## Challenge
Reproduce exactly the lines below, from the first through the one containing "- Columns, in", and nothing more.

·····

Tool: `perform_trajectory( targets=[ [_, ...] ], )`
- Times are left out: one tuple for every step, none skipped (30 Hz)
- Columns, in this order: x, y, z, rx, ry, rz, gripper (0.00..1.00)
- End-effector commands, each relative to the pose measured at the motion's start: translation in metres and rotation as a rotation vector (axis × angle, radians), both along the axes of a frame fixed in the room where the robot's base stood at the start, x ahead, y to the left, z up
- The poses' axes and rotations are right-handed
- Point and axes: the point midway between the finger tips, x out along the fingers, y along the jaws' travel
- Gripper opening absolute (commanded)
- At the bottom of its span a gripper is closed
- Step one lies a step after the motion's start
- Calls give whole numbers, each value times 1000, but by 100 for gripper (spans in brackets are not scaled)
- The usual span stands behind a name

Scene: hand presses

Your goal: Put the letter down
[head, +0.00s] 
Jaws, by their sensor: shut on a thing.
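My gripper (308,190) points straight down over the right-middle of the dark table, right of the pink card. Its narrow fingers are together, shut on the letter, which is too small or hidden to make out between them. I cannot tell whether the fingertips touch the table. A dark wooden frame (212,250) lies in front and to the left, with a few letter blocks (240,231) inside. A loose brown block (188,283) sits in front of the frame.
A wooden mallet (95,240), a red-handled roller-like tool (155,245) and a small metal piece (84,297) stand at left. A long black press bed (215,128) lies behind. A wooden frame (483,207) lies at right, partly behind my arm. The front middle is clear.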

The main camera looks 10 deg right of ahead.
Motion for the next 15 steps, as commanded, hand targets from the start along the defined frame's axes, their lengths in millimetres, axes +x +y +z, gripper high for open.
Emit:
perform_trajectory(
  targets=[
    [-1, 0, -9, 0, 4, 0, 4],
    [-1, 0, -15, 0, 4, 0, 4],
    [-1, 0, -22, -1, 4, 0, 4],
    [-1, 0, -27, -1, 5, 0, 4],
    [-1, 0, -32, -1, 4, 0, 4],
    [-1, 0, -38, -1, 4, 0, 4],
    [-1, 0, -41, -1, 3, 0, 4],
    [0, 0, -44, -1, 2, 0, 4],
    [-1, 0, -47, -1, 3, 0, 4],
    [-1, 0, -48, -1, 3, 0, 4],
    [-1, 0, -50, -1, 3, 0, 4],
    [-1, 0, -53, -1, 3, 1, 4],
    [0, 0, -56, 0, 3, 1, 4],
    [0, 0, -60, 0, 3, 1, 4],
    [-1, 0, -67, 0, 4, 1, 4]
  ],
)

·····

## Answer for the task
Tool: `perform_trajectory( targets=[ [_, ...] ], )`
- Times are left out: one tuple for every step, none skipped (30 Hz)
- Columns, in this order: x, y, z, rx, ry, rz, gripper (0.00..1.00)

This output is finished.